Lynn Davis

American, b. 1944

Overview

Lynn Davis (b. 1944) is an acclaimed American photographer celebrated for her monumental, meditative black-and-white images that explore scale, time, and spiritual presence. A graduate of the San Francisco Art Institute, Davis began her career in portraiture and was closely associated with Robert Mapplethorpe in her early years. By the 1980s, she shifted her focus to large-format landscape and architectural photography, developing a style defined by austere clarity and minimalism.

Davis’s work captures timeless, often monumental subjects—icebergs in Greenland, ancient monuments across Asia, and sacred sites worldwide. Her compositions emphasize human absence, creating contemplative spaces that invite viewers to reflect on history, nature, and permanence. Stark contrasts, precise framing, and the monumental scale of her images evoke both the sublime and the eternal.

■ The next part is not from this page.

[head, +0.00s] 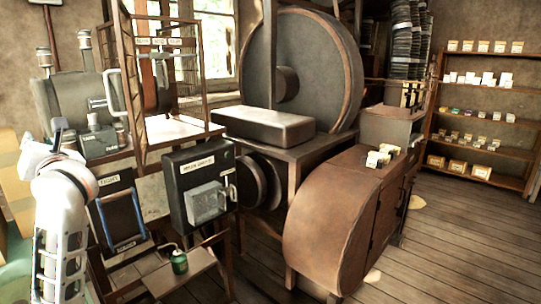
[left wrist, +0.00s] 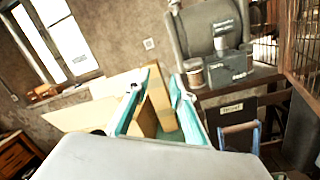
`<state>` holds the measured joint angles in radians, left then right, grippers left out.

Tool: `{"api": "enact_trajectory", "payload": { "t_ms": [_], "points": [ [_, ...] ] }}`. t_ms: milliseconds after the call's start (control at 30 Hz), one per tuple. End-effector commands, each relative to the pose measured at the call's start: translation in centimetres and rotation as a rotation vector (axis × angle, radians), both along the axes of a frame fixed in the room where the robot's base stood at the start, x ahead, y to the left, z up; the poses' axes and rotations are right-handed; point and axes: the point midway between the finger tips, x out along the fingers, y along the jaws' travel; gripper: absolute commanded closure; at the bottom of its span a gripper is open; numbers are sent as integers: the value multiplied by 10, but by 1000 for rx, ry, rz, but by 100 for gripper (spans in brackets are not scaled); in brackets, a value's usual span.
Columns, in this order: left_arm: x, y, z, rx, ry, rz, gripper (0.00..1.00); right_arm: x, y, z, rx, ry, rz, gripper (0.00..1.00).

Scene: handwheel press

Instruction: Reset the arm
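My left arm (head: 62,215) is white and rises from the lower left of the head view, bent near its top. My left gripper (head: 50,145) is at its upper end, small and seen edge-on, in front of the grey machine at the left. In the left wrist view a broad pale surface fills the bottom middle. My right arm and gripper are in neither view.
In the head view, a bench with a grey machine (head: 75,95), a black box (head: 190,165), a large wheel (head: 305,65) and a brown rounded cabinet (head: 335,215) crowd the middle.

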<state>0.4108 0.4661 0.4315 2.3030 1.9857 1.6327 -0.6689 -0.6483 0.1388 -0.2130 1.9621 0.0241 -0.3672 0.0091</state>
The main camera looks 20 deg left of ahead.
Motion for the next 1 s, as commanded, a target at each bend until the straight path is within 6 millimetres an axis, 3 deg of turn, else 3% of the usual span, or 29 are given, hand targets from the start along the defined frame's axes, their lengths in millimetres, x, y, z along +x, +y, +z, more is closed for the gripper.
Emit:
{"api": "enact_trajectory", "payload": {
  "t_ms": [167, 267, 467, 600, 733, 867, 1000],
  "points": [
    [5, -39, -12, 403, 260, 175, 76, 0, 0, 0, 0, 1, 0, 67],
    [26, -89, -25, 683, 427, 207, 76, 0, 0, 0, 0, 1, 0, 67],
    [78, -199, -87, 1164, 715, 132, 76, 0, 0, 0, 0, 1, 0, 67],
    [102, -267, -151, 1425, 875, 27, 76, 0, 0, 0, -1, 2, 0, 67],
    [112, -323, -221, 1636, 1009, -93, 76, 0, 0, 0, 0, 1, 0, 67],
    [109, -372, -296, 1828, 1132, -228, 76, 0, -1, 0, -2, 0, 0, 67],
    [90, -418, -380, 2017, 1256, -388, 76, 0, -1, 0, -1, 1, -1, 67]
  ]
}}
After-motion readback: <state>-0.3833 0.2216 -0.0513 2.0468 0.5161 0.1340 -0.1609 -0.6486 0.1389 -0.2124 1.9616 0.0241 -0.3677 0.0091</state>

Her photographs have been exhibited internationally and are held in major public collections, including the Museum of Modern Art, the Whitney Museum, and the J. Paul Getty Museum. Davis continues to live and work in Hudson, New York, maintaining a deeply personal and rigorous approach to photography. Across decades, she has remained one of the most distinctive voices in contemporary photography, producing work that is simultaneously formally exacting, spiritually resonant, and visually transcendent.